New York

Ben Gocker

There really is no single poem. These six words—taken from poet Jack Spicer—serve Ben Gocker well as the title and governing premise of his first solo show. As befits a Brooklyn librarian (with an MFA in poetry from the University of Iowa Writers’ Workshop), Gocker produces installations, drawings, and wall-mounted sculptures that are heavy on text. Following Spicer, Gocker willfully—and often playfully—circumvents autonomy; mutability, adjacency, and contingency suggest themselves instead, with works relating self-evidently to those around them. The tondo format of the plaster Untitled (color wheels), 2010, a trio of colored pencil–drawn pie charts, each cycling through the rainbow spectrum, repeats those of the empty Gold Wheel, 2010, and the handless Untitled (clock), 2010. Names, 2010, likewise features a plaster circle, this time covered by a vibrant field of densely nestled names (of friends, acquaintances, and past lovers), which cannot but read as funerary compared with Death and Friends, 2010, some twenty discrete, palm-size monochromes that incorporate sawdust—itself a by-product of the holes drilled into Calendar, 2010, a variable sculpture comprising totemic, hand-whittled sticks and four wood panels, which, when assembled, are the size of a coffin.

This rabbit hole of signification extends to historical precedents. Most obviously, Death & Friends is the title of a 1970 book of poems by Jon Anderson. For Gocker, this also leads to Yves Klein’s 1954 artists’ books Yves: Peintures and Haguenault: Peintures. Additionally, such associative chains admit an openness of form (which is to say, what poetry—its legacy and current practice, its manner of occupying or resisting space—might yield in this or other contexts). Yet, for all the ways in which Gocker renders poetry a productively open idea, hazily defined and materially unconstrained, the page still underlies much of his production: From the ongoing Floating Collection, 2003–10, a collection of covers to imaginary books displayed on a long wooden table, to the foam- and acrylic-doused Books, 2010, the very corporeal, object-bound parameters of writing offer a thematic and logic of making. Gocker’s suite Drawings, 2009–10, for one, features notebook pages crafted from plaster (think early Claes Oldenburg, and his painted-plaster objects from “The Store”) and covered with hand-drawn reproductions of sketches and ephemera, which, in this form, become even more physical. Childishly ham-fisted and willfully naive, the drawings redouble sheets of yellow-lined paper (Untitled [yellow paper], 2010), translate doodles (Untitled [puzzle man], 2010), and communicate the gnomic poetry forsaken in the show more generally (Untitled [glacier], 2010).

But it is in Early Poem, 2003–10, that the page simultaneously assumes its most literal and metaphoric significance.

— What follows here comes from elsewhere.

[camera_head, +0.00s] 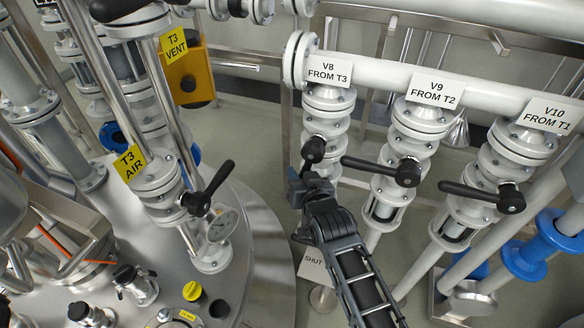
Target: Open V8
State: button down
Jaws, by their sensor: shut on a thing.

Here, Gocker places objects atop a wooden platform with proportions matching those of an 81⁄2-by-11-inch sheet of notebook paper. These items are largely sorted according to type: empty picture frames, small geometric shapes, figures sprung to life from the doodles mentioned above, and so on. Album covers—further decorated with Gocker’s inscriptions—rim the surface, while such stuff as coral, a makeshift wooden globe, and postcards punctuates the cornucopia, as a fan blows and music intermittently plays. These objects affirm their mutual dependence, producing not a single state but a gesture toward the near infinitude born of such constituents and their interactions. On one hand, this everything-is-connected approach proposes a model of paranoia, a kind of formal conspiracy theory. On the other, it argues for a relationality—of objects and language—that is profoundly social in its implications, while producing the best kind of visual poetry.